• _Source excerpt_:
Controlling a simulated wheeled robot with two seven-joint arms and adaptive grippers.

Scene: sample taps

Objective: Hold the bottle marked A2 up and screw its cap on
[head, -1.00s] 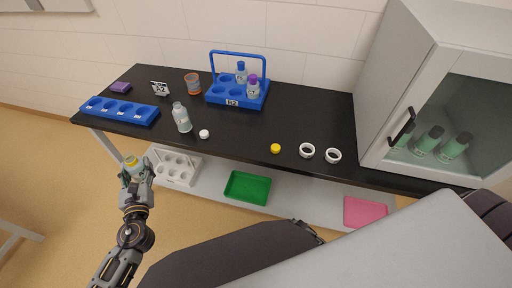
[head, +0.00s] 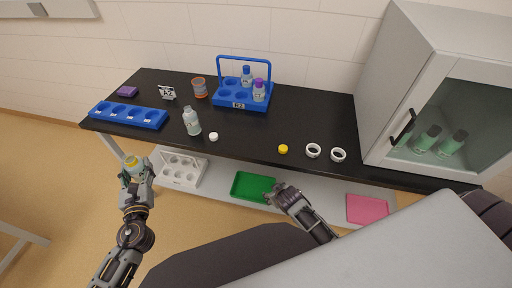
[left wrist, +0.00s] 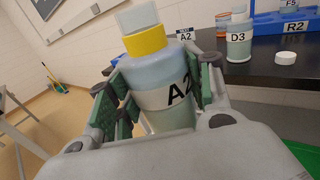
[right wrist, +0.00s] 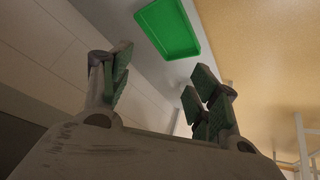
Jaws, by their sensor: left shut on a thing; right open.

• _Requirement_: Retype verbatim only the lines beginning with the line that contains "[head, -1.00s]" and ending with the last line of the listing above; pictures are to be excluded.

• _The answer_:
[head, -1.00s] 
[head, +0.00s] 
[left wrist, +0.00s] 
[right wrist, +0.00s] 
Jaws, by their sensor: left shut on a thing; right open.

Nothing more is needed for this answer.